After six long months of no changes to the big banks’ posted rates, TD Bank broke the ice on Tuesday by lowering its 5-year posted rate to 4.99% from 5.34%.
While the big banks adjust their “special” rates regularly (as RBC did last week), changes to their higher posted rates are more rare. And the move is important because it means other banks are likely to follow, and if enough do, it will lead to a drop in the 5-year benchmark qualifying rate…i.e. the stress test rate.
That would be welcome news to the countless mortgage shoppers out there who are struggling to qualify at the current benchmark rate of 5.19%.
“Based on current market conditions, lower funding costs have led to a growing variance in customer rates versus posted rates,” a TD spokesperson told BNN Bloomberg. “This rate decrease aligns TD’s 5-year fixed posted rate more closely with current customer rates.”
And that’s all true. Bond yields—which lead fixed mortgage rates—have plummeted roughly 30 basis points since the start of the year. And the big banks keeping their posted rates artificially higher (in TD’s case, it hasn’t cut its 5-year posted rate since March 2019), has started to draw attention from key industry players.
The OSFI Effect
TD’s rate drop suspiciously comes just days after a speech from Ben Gully, Assistant Superintendent at the Office of the Superintendent of Financial Institutions (OSFI), which regulates federal financial institutions.
In his speech, Gully admitted the use of the benchmark qualifying rate as the floor of Guideline B-20 stress testing for uninsured mortgages is “not playing the role that we intended.”

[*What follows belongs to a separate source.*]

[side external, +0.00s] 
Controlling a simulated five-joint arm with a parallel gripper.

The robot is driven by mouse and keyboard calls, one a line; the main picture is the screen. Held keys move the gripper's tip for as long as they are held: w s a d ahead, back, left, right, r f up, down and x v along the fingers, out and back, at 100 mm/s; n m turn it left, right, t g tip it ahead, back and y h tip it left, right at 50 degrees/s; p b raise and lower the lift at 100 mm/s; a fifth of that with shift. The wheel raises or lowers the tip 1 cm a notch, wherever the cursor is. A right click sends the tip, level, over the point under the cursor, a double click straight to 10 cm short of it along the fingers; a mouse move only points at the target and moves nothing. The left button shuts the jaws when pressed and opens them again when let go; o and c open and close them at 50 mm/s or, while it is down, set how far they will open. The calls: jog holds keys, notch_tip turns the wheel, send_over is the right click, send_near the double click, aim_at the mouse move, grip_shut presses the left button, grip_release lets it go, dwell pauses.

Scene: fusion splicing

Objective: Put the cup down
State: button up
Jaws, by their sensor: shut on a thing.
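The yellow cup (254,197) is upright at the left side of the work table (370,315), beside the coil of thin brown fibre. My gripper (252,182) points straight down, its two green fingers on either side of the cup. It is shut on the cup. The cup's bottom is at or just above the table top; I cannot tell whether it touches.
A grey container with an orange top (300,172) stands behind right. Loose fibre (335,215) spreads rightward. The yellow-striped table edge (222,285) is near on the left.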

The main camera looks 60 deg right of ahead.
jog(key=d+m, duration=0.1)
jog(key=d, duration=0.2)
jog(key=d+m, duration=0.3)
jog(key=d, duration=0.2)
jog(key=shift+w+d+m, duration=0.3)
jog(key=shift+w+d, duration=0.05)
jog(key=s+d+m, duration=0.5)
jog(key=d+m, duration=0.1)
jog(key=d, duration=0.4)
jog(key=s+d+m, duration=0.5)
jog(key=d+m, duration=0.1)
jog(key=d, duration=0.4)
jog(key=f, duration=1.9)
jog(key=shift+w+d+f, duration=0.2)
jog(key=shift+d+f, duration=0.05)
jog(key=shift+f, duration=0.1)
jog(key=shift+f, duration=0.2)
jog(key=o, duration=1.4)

“For many years, our data showed the difference between the benchmark rate and the average contract rate was about 2%,” Gully said. “However, the difference between the average contract rate and the benchmark has been widening more recently, suggesting that the benchmark is less responsive to market changes than when it was first proposed.”
Some in the industry suspect that speech was the stick that broke the camel’s back and finally pushed the banks (or at least one of them) to adjust their qualifying rate.

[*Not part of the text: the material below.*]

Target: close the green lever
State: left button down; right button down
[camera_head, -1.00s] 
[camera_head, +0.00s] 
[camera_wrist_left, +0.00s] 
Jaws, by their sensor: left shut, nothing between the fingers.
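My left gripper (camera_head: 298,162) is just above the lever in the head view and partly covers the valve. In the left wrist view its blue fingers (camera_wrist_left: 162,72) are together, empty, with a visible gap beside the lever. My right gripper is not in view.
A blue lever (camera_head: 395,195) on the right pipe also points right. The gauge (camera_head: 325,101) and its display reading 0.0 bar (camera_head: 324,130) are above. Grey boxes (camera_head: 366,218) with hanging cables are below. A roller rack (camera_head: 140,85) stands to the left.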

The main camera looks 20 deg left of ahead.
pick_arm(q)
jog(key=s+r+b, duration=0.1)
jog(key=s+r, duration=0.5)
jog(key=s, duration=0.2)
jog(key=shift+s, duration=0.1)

Ron Butler of Butler Mortgage said TD’s move “absolutely” was a result of Gully’s comments, and he expects others to follow within the next week.
“We will see a 4.89% qualifying rate in the spring, if not sooner,” he told CMT.
Impact on the Stress Test
Even if the qualifying rate were to drop that much, a 30-bps reduction would still only have a “minimal effect” for buyers struggling to qualify, he said. Anecdotally, Butler estimates about 300 to 400 mortgage applicants he deals with each year have trouble qualifying under the stress test.
A recent survey from Zillow and Ipsos found that half of Canadians (51%) say they are concerned that stricter rules will prevent them from qualifying for a mortgage, up five points since 2018.
If the qualifying rate were to drop to just 4.99%, that would require roughly 1.8% less income in order to qualify for the average Canadian home, according to Rob McLister of RateSpy.com. It would also increase buying power by nearly 2%.
“These effects may seem small at the margin, but they’re magnified when you’re talking about thousands of buyers across Canada,” he wrote. “A lower stress test rate would also help refinancers qualify for bigger loans. Someone with an average home making $100,000 a year would qualify for a $9,000 bigger mortgage (+/-) if the stress test rate dropped to 4.99% from 5.19%.”
The ball is now in the court of the other Big 5 banks to determine what happens to the qualifying rate. You can be sure many prospective homebuyers will be watching closely.